During the 20 years since the adoption of Rule 23(f), plaintiffs have developed a new strategy for appealing denials of class certification even without the consent of the court of appeals. Under that strategy, the plaintiffs respond to a denial of class certification with a voluntary agreement to dismiss their claims. With that dismissal in hand, they claim they have a final order that they can appeal to the court of appeals, planning to revive their claims if the court of appeals reverses the district court and holds that class-based adjudication is proper. Although several of the courts of appeals have rejected that tactic, it has been successful in the 9th Circuit.

Microsoft v. Baker brought that arrangement before the court, and not one of the eight participating justices approved it. Microsoft’s strategy was to emphasize the inconsistency of characterizing the district court’s decision as final while retaining the right to pursue the individual claims after an appeal. Microsoft argued that if the district court’s decision did in fact finally dismiss the claims of the plaintiffs, then the litigation had to end because the plaintiffs no longer had any live claim that would present a case suitable for adjudication by a federal court. On the other hand, if the plaintiffs’ claims were still live, then the district court’s decision wasn’t really final, so the plaintiffs should not be allowed to pursue an appeal. The questioning of the justices at the argument was so unremittingly hostile to the position of the plaintiffs that the only question seemed to be which of the two routes the justices would take to rejecting the decision of the 9th Circuit. Yesterday’s opinions answer that question: A bare majority of five hold that the district court’s decision was not final (with Justice Ruth Bader Ginsburg writing for the majority); the other three justices (Justice Clarence Thomas, joined by Chief Justice John Roberts and Justice Samuel Alito) hold that the dismissal deprived the plaintiffs of any interest in further adjudication.

Ginsburg’s opinion rests the court’s decision on a structural argument, that the voluntary-dismissal strategy was an impermissible effort to avoid the framework established by Coopers & Lybrand and Rule 23(f) allowing plaintiffs to appeal a denial of class certification if, but only if, the court of appeals permits an appeal. Because the 9th Circuit in this case refused to permit the appeal under Rule 23(f), the plaintiffs’ later efforts to gain appellate review should have been unavailing.
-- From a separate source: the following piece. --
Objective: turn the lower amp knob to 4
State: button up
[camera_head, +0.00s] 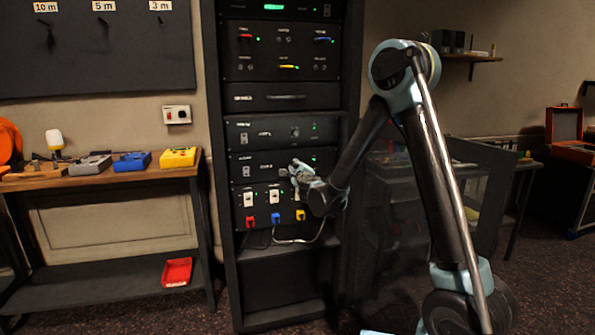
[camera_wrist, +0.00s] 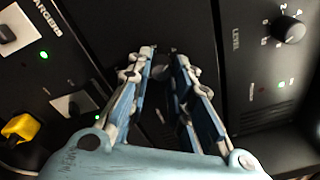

Thus, in the view of the court, the plaintiffs’ “dismissal device subverts the final-judgment rule and the process Congress has established for refining that rule and for determining when nonfinal orders may be immediately appealed.”

The opinion emphasizes that the most important consideration – “‘[o]f prime significance to the jurisdictional issue before us’” – is the likelihood that the “tactic [will] undercu[t] Rule 23(f)’s discretionary regime.” Embracing the rulemaking process that it supervises, the court explains that any further “changes” to the procedures for appeals in this area “are to come from rulemaking, however, not judicial decisions in particular controversies or inventive litigation ploys. In this case, the rulemaking process has dealt with the matter, yielding a ‘measured, practical solutio[n]’ to the questions whether and when adverse certification orders may be immediately appealed.”

Summarizing its conclusion in categorical terms that contemplate no further strategic circumvention, the opinion concludes that “[p]laintiffs in putative class actions cannot transform a tentative interlocutory order … into a final judgment … simply by dismissing their claims with prejudice – subject, no less, to the right to ‘revive’ those claims if the denial of class certification is reversed on appeal.”

Although the opinion certainly provides the last (even “final”) word in rejecting the strategy that it addresses, it underscores a closely related problem that has been festering in the court’s decisions for the last several years: the ability of defendants to engineer the resolution of a class action by settling the claims of the named plaintiffs. The three concurring justices here held that a class action cannot survive a settlement of the individual claims of the named plaintiffs, while the majority did not address that question. Last year’s decision in Campbell-Ewald v. Gomez held that a settlement offer does not moot the claims if the plaintiff does not accept it, at least if it is not sufficiently robust and unqualified to remove any controversy with the plaintiffs. It is fair to say that the effect of individual settlements on the continued litigation of a class action is one that the court will face again soon.